__Records for processing__.
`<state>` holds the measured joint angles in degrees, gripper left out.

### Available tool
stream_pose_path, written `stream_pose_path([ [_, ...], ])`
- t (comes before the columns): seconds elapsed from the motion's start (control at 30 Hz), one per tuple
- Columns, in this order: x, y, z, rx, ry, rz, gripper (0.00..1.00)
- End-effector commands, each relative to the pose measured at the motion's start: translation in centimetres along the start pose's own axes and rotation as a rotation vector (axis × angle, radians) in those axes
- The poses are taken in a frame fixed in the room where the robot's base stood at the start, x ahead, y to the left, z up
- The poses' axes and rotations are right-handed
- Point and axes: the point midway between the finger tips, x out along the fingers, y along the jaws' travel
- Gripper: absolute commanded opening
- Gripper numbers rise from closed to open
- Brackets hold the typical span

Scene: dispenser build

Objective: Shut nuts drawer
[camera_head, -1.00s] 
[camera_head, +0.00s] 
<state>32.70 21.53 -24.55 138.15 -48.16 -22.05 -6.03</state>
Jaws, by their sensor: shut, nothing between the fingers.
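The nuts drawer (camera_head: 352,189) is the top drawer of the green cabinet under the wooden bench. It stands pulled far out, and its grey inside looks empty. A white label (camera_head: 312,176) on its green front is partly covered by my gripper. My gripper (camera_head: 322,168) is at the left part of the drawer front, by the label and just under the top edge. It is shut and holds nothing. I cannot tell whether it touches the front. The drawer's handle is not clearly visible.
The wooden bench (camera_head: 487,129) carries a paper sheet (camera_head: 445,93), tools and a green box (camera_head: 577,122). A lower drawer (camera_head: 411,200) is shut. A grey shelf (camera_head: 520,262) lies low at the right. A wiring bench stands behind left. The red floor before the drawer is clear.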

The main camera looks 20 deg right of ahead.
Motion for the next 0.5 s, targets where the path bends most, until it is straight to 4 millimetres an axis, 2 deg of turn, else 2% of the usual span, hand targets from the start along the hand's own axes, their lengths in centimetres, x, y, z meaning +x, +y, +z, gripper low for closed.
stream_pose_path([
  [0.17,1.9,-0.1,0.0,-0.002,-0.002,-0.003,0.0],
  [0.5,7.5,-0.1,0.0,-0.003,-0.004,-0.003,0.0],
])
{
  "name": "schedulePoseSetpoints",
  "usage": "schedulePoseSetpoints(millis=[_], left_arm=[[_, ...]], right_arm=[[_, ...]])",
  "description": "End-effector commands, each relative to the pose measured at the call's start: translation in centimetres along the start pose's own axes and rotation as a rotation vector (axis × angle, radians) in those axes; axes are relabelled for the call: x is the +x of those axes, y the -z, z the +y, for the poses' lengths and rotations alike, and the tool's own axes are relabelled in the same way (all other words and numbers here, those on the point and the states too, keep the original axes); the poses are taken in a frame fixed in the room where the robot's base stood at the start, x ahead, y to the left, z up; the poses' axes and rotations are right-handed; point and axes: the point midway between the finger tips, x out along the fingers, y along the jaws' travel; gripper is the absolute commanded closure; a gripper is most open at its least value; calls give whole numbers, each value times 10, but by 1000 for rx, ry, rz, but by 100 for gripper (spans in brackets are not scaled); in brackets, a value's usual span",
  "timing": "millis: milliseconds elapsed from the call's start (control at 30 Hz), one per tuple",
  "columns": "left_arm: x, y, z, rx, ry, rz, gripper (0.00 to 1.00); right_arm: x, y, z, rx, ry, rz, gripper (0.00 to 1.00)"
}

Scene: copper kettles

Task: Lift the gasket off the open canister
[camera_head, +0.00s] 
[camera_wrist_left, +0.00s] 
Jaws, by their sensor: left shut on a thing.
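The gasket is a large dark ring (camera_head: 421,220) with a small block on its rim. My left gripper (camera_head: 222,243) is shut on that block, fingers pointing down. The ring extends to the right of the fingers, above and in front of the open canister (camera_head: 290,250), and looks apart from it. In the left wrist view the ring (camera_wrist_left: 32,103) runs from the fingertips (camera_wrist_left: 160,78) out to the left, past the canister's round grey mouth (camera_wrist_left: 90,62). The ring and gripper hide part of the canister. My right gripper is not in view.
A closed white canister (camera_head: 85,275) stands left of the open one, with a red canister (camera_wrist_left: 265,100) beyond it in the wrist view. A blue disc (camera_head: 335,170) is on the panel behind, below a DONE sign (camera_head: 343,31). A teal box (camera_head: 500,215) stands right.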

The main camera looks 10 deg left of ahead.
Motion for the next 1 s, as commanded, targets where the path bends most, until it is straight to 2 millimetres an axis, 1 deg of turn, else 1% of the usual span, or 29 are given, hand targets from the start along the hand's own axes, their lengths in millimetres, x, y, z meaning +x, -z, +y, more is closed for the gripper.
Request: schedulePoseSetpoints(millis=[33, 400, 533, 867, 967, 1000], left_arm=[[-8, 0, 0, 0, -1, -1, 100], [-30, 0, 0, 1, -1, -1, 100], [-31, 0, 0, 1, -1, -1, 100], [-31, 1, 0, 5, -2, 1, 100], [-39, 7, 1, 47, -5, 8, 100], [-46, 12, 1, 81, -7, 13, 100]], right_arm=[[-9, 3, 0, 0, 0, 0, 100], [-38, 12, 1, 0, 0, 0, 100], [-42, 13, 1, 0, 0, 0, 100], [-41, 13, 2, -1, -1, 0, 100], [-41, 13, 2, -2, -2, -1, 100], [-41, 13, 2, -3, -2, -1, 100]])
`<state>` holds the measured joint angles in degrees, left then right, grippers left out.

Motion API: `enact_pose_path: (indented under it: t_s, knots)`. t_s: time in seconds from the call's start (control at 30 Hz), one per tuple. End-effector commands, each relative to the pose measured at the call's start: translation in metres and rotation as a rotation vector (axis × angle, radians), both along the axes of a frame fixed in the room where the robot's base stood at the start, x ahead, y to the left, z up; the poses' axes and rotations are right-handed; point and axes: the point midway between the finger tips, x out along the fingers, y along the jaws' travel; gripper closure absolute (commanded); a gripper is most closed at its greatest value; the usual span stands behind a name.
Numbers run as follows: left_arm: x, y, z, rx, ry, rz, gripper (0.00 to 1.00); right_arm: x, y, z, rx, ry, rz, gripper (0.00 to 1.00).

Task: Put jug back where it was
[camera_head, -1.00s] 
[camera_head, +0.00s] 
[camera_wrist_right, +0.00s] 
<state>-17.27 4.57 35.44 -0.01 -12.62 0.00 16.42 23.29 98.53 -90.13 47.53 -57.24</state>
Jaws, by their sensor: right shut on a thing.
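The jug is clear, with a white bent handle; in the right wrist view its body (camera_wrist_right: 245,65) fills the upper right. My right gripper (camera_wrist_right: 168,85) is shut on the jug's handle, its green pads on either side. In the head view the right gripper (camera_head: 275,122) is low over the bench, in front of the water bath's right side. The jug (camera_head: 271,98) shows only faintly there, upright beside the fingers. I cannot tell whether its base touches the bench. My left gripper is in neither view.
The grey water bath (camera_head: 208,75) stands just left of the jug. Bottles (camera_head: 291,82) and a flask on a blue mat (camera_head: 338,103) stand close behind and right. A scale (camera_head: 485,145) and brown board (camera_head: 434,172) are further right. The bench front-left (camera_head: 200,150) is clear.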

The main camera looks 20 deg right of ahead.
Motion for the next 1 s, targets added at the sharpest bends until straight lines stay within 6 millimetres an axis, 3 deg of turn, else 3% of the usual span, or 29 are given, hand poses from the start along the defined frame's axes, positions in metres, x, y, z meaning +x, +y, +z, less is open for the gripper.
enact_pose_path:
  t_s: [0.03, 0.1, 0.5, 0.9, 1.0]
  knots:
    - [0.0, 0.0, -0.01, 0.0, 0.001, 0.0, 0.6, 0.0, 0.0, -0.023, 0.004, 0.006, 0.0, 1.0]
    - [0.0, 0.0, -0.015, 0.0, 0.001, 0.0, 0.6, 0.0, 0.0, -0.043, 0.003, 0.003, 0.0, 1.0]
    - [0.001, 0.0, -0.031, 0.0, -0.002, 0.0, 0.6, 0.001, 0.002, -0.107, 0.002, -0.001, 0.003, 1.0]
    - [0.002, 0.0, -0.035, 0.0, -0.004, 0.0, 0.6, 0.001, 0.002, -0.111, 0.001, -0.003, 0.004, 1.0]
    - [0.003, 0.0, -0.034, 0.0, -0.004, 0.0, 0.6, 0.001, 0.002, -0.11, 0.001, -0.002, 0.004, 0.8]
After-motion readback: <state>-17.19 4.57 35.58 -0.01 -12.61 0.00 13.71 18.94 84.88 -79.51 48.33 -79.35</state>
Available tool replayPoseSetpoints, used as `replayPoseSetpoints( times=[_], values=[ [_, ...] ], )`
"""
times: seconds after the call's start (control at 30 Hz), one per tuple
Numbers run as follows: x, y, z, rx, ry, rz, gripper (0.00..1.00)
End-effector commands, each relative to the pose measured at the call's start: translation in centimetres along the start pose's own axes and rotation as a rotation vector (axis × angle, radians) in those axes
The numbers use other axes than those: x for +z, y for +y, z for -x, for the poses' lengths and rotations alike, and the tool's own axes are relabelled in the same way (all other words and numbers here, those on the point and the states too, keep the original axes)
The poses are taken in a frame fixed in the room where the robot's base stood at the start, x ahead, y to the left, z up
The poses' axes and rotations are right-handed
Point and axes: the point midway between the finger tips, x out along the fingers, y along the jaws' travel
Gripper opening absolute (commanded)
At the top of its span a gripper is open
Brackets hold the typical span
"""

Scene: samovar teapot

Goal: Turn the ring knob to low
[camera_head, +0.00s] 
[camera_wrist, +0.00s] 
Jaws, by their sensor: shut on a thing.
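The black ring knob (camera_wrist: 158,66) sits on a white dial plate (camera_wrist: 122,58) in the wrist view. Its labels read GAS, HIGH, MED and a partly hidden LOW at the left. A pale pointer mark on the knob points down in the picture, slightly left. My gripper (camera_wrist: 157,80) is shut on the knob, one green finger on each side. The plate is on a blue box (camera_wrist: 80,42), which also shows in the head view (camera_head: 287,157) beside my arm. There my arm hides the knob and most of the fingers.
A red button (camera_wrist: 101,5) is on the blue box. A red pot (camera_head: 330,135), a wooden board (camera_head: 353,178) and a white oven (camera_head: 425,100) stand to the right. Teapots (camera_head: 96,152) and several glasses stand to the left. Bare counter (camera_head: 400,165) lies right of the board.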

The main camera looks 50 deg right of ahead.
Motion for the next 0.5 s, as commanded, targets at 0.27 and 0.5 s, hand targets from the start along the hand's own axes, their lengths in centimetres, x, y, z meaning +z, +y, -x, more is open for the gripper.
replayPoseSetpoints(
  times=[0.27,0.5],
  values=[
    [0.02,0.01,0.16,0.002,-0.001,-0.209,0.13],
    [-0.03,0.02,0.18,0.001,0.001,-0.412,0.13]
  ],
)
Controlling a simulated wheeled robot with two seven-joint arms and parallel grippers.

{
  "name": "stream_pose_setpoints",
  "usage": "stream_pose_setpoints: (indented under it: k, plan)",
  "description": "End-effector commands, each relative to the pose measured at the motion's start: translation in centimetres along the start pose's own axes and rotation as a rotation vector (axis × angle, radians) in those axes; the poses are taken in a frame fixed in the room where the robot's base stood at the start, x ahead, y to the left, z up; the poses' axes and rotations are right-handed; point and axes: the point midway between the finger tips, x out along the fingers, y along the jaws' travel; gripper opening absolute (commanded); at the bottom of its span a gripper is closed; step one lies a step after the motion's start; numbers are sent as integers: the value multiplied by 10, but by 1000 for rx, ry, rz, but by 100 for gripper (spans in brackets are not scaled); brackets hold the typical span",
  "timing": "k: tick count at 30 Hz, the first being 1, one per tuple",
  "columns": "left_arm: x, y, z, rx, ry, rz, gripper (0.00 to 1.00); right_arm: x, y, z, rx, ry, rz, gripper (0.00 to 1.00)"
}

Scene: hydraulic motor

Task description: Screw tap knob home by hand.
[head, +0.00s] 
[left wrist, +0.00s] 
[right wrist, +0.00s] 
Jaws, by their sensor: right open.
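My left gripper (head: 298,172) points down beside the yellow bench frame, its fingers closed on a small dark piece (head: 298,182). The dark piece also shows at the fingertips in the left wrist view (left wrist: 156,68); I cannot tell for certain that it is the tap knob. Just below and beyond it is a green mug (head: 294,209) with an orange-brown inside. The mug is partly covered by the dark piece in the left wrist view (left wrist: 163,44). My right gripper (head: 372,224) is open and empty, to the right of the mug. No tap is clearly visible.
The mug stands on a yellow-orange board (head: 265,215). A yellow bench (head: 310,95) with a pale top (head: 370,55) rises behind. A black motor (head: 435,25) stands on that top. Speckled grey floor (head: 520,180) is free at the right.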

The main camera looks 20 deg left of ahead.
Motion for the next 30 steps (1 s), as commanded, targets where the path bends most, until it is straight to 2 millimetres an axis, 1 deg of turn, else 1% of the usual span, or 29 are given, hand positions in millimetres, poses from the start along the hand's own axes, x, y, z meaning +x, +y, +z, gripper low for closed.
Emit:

__The request__. What do the lines above say from the one containing "The main camera looks 50 deg right of ahead." down to the one containing "[right wrist, +0.00s]"? Return them exactly, both end lines included, and only them.

__The solution__.
The main camera looks 50 deg right of ahead.
Motion for the next 0.5 s, as commanded, targets at 0.27 and 0.5 s, hand targets from the start along the hand's own axes, their lengths in centimetres, x, y, z meaning +z, +y, -x, more is open for the gripper.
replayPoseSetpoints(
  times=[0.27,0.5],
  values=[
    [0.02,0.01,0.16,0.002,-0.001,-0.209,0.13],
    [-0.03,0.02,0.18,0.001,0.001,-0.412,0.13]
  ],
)
Controlling a simulated wheeled robot with two seven-joint arms and parallel grippers.

{
  "name": "stream_pose_setpoints",
  "usage": "stream_pose_setpoints: (indented under it: k, plan)",
  "description": "End-effector commands, each relative to the pose measured at the motion's start: translation in centimetres along the start pose's own axes and rotation as a rotation vector (axis × angle, radians) in those axes; the poses are taken in a frame fixed in the room where the robot's base stood at the start, x ahead, y to the left, z up; the poses' axes and rotations are right-handed; point and axes: the point midway between the finger tips, x out along the fingers, y along the jaws' travel; gripper opening absolute (commanded); at the bottom of its span a gripper is closed; step one lies a step after the motion's start; numbers are sent as integers: the value multiplied by 10, but by 1000 for rx, ry, rz, but by 100 for gripper (spans in brackets are not scaled); brackets hold the typical span",
  "timing": "k: tick count at 30 Hz, the first being 1, one per tuple",
  "columns": "left_arm: x, y, z, rx, ry, rz, gripper (0.00 to 1.00); right_arm: x, y, z, rx, ry, rz, gripper (0.00 to 1.00)"
}

Scene: hydraulic motor

Task description: Screw tap knob home by hand.
[head, +0.00s] 
[left wrist, +0.00s] 
[right wrist, +0.00s] 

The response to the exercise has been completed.